Je vais vous lire le paragraphe en question dans le préambule:
… que le gouvernement du Canada reconnaît l'importance d'une participation significative de tous les Canadiens, en particulier les collectivités marginalisées, à l'élaboration des politiques environnementales et que la discrimination raciale en matière d'élaboration de politiques environnementales constituerait du racisme environnemental;
Monsieur le président, je ne suis pas du tout certain que cette affirmation soit vraie. Si l'on considère les politiques environnementales mises de l'avant par le gouvernement, on ne peut pas dire qu'il reconnaît vraiment l'importance d'une participation significative de ses partenaires au sein de la Confédération. Il y a deux provinces de l'Ouest canadien qui adoptent des lois pour essayer de limiter l'ingérence du gouvernement fédéral — une ingérence unilatérale tout à fait arbitraire — en matière d'utilisation des terres, ce qui va dans le sens de la motion de Mme Pauzé.

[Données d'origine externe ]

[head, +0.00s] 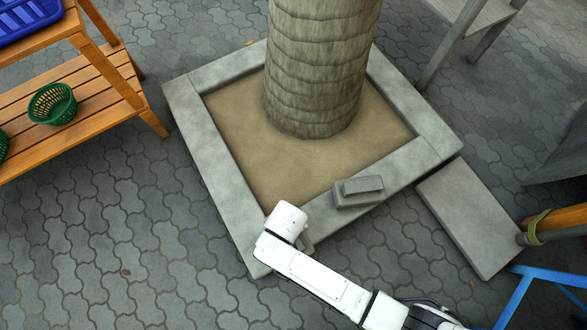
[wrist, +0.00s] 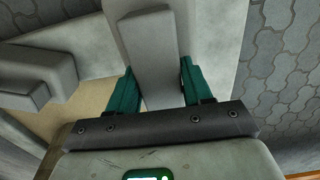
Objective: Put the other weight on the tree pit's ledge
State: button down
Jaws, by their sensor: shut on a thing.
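The tree pit's ledge (head: 215,160) is a square pale concrete frame around sand and a thick trunk. One grey weight (head: 358,192), a block with a raised bar on top, sits on its front-right side; it also shows at the left of the wrist view (wrist: 38,75). In the wrist view my gripper (wrist: 157,70) has its teal fingers shut on both sides of another grey weight (wrist: 148,45). The ledge (wrist: 215,25) lies under this held weight; I cannot tell whether they touch. In the head view my wrist is over the ledge's front corner and largely hides the held weight.
A grey slab (head: 468,215) lies on the paving right of the pit. A wooden shelf (head: 75,90) with a green basket (head: 52,104) and a blue crate (head: 25,18) stands at the left. A blue metal frame (head: 520,290) is at the lower right. Paving at the lower left is clear.

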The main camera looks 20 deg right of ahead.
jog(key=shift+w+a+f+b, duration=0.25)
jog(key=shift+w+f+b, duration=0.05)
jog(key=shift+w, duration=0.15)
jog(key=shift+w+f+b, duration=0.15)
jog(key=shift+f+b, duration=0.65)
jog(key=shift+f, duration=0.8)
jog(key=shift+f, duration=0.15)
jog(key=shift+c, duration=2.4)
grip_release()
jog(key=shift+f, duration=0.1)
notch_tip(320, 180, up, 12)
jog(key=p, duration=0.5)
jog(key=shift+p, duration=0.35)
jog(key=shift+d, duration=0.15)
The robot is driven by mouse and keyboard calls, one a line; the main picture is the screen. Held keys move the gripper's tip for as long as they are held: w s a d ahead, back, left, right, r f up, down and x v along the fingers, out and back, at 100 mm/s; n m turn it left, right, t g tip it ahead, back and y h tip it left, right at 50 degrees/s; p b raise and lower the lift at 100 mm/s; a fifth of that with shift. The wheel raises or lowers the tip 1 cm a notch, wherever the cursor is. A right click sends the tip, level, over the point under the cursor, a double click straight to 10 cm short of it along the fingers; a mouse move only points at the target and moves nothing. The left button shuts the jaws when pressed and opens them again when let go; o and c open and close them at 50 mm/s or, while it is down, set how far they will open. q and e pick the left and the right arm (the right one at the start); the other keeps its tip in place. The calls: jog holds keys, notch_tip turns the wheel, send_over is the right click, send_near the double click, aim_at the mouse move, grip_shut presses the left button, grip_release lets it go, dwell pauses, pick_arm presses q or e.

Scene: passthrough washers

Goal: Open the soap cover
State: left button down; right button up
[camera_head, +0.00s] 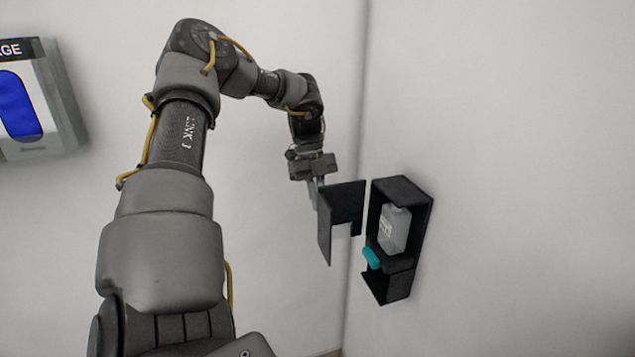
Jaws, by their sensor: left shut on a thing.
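The soap cover (346,204) is a black, angled panel with a notch in its lower part. It stands to the left of the black soap dispenser box (407,288) on the right wall, with a narrow gap between them in this view. The box's front is open and shows a white soap bottle (394,230) and a teal piece (371,258) at the lower left. My left gripper (316,190) comes down from above and is shut on the cover's upper left edge. The fingertips are partly hidden by the cover. My right gripper is not in view.
Two pale walls meet in a corner just left of the dispenser box. A grey wall unit with a blue window (22,104) hangs at the far left. The wall right of the box is bare.

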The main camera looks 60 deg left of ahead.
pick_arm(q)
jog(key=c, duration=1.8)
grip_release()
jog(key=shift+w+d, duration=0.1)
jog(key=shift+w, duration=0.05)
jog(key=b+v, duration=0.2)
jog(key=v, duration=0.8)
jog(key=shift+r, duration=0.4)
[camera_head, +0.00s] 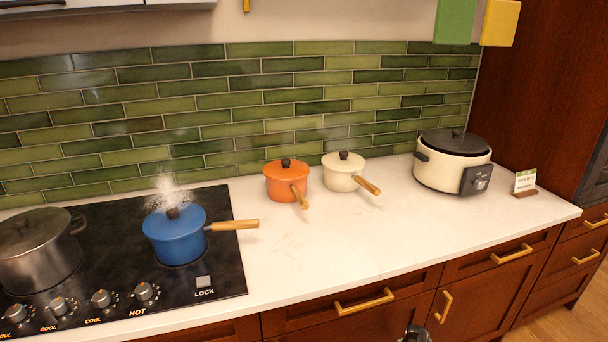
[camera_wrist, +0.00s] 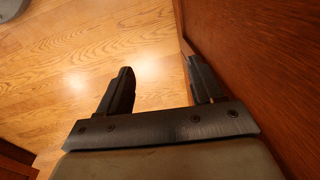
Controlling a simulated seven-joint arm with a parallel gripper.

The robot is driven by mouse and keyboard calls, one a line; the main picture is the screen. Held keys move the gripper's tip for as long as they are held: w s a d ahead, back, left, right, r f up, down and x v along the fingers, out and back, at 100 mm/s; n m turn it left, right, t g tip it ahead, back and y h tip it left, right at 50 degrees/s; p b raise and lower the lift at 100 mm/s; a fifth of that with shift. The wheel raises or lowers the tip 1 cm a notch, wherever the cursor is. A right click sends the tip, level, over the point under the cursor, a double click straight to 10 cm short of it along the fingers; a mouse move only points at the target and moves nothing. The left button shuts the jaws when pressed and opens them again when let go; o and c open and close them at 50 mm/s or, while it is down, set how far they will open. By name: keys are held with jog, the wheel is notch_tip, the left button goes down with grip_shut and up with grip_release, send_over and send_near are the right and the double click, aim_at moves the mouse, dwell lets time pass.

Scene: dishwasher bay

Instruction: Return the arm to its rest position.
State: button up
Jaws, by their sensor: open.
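My gripper (camera_wrist: 158,80) shows in the wrist view with its two dark fingers spread apart and nothing between them. It points down over the wood floor (camera_wrist: 90,60), and its right finger is close to a reddish-brown wood panel (camera_wrist: 245,60). Whether that finger touches the panel I cannot tell. In the head view only a small dark part of my arm shows at the bottom edge, in front of the drawers; the fingers are not visible there.
A steaming blue pot (camera_head: 175,238) and a steel pot (camera_head: 38,250) stand on the black cooktop (camera_head: 225,265). An orange pot (camera_head: 280,182), a cream pot (camera_head: 341,175) and a cooker (camera_head: 440,172) stand on the white counter (camera_head: 400,235). Brass handles (camera_head: 364,301) protrude below.

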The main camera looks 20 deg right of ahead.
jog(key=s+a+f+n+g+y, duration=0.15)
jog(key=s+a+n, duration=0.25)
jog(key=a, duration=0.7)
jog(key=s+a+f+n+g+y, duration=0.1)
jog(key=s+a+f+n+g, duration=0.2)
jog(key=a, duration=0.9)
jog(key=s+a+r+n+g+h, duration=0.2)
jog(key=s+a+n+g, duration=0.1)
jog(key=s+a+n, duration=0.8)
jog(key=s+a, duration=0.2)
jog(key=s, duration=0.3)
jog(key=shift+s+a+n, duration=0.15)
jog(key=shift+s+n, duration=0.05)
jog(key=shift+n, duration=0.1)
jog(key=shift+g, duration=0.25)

La motion que je vous soumets maintenant viserait la suppression de tout ce paragraphe qui, d'après ce que nous avons pu constater, n'est pas vraiment conforme à la réalité.
:
Merci, monsieur le président.
Si vous voulez, je peux lire la définition qu'a donnée l'une des représentantes d'Environnement Canada, Mme Farquharson, en réponse à la question de M. McLean.
[Traduction]
C'est une définition parfaitement compréhensible qui est couramment utilisée et acceptée. Je vous la répète:
On entend par justice environnementale « le traitement équitable et la participation significative de toutes les personnes, sans égard à la race, à la couleur, à l'origine nationale ou au revenu, en ce qui concerne l'élaboration, la mise en oeuvre et l'application des lois, des règlements et des politiques en matière d'environnement. »
Dans une langue comme dans l'autre, cela n'a rien d'exceptionnel. Je ne proposerais pas de projet de loi… mais je dois remercier Lenore Zann qui a rédigé celui‑ci au départ.
En qualité d'ancienne avocate en droit environnemental, je peux dire à M. McLean qu'il est vraiment difficile de trouver au Canada une loi environnementale qui produit les résultats voulus. Celle‑ci devrait nous permettre d'éviter les écueils.